AUGUSTA, Maine (AP) — Despite a threat from Gov. Paul LePage that he wouldn't sign a supplemental spending bill, Maine lawmakers on Friday gave final approval to the measure aimed at balancing the two-year $6 billion budget that ends in mid-2013.
The Maine Senate emphatically gave its final approval with a 35-0 vote that sent the bill to the governor's desk. The measure also had a veto-proof majority in the House, where it passed 105-30 on Friday.
"Thirty-five-to-nothing in the Senate is quite a statement. We really worked on it, on both sides of the aisle," said Senate Majority Leader Jon Courtney, R-Springvale.
LePage contended the bipartisan agreement didn't go far enough to cut General Assistance funds to municipalities. The governor had proposed cutting General Assistance reimbursements to towns to 50 percent in the original bill. The amended version brings the reimbursement rate down from 90 to 85 percent.

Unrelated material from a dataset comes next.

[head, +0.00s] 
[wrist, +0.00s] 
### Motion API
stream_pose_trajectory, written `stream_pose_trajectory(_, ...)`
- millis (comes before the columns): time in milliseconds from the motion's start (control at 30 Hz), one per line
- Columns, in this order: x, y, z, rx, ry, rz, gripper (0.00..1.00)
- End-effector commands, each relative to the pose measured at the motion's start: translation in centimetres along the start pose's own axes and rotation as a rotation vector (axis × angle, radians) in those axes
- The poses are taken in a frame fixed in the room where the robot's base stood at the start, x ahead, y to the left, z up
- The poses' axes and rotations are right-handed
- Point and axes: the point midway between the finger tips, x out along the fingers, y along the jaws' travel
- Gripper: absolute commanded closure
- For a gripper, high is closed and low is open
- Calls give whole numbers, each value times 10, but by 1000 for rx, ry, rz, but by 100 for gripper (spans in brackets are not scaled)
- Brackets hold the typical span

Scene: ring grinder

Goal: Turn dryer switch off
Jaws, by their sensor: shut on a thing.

The budget also restores funding to the Maine Public Broadcasting Network, which LePage wanted to cut, and avoids cuts in higher education and the Fund for a Healthy Maine, which disburses tobacco-settlement money for health programs.
"We did what the people of Maine expected. We removed the politics and ideology and passed a reasonable budget," said Sen. Dawn Hill, D-York, who serves on the Appropriations Committee.
Rep. Emily Cain, D-Orono, the House Democratic leader, described it as a "responsible agreement that rejects the most harmful proposals in the governor's budget."
After Friday, lawmakers were expected to take a few weeks off before returning in May to complete budget work for the next two-year budget cycle and to close the legislative session.
In the next budget, lawmakers will be asked to close a multimillion-dollar shortfall in the budget for the Department of Health and Human Services. During their hiatus, legislative committees will discuss the cuts and revenue forecasters will attempt to fine tune their projections.